CUOMO’S CALL FOR A $3 BILLION ENVIRONMENTAL BOND ACT COULD STRIKE A CHORD

Times Union: Gov. Andrew Cuomo appears to be betting that climate change is on the minds of enough New Yorkers that they’ll approve a $3 billion Environmental bond act in November, assuming the Legislature gives the go-ahead.

But if past history is an indication, there is a 50-percent chance voters will endorse the measure if lawmakers put it in their hands.

Cuomo’s call for the expenditure, which he featured during Wednesday’s State of the State speech is the latest in a long list of bond proposals that have been put to voters over the decades, with some winning and some losing.

The most recent bond act was the $2 billion Smart Schools measure that voters approved in 2014.

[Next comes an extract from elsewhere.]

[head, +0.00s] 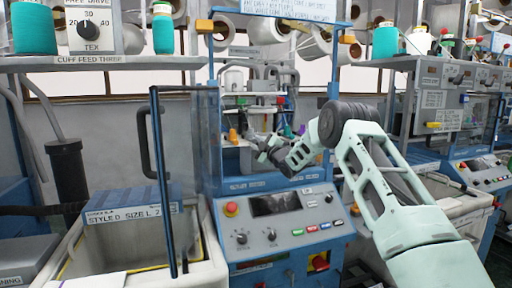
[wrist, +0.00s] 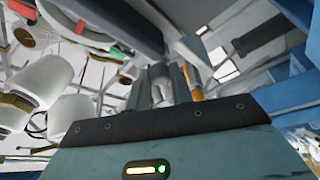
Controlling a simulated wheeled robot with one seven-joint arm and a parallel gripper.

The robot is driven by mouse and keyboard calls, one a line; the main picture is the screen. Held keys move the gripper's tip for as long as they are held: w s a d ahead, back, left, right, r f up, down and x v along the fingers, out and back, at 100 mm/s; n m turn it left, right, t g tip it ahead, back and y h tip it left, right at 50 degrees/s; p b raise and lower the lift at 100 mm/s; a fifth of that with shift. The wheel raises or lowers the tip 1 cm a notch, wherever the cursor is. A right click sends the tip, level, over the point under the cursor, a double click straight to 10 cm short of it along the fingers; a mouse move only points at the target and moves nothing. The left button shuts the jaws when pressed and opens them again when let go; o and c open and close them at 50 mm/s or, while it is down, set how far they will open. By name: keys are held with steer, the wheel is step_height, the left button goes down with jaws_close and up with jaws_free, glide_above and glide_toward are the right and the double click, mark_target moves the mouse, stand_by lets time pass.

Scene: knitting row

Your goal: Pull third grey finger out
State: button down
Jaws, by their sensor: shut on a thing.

According to the Empire Center, a total of 11 bond acts were passed and 11 failed over the past five decades prior to that.

The Center, a fiscally conservative watchdog group, noted that bond acts to fund environmental, transportation, housing and employment initiatives as well as a prison-construction have been offered over the years.

Six were environmental bond issues.

Most recently on the environmental front, the $1.975 billion bond act proposed in 1990 during the Mario Cuomo administration failed 52 to 48 percent while the $1.75 billion measure pitched in 1996 under then-Gov. George Pataki passed 57 to 43 percent.

The difference in conditions and outcomes in those two votes could be instructive.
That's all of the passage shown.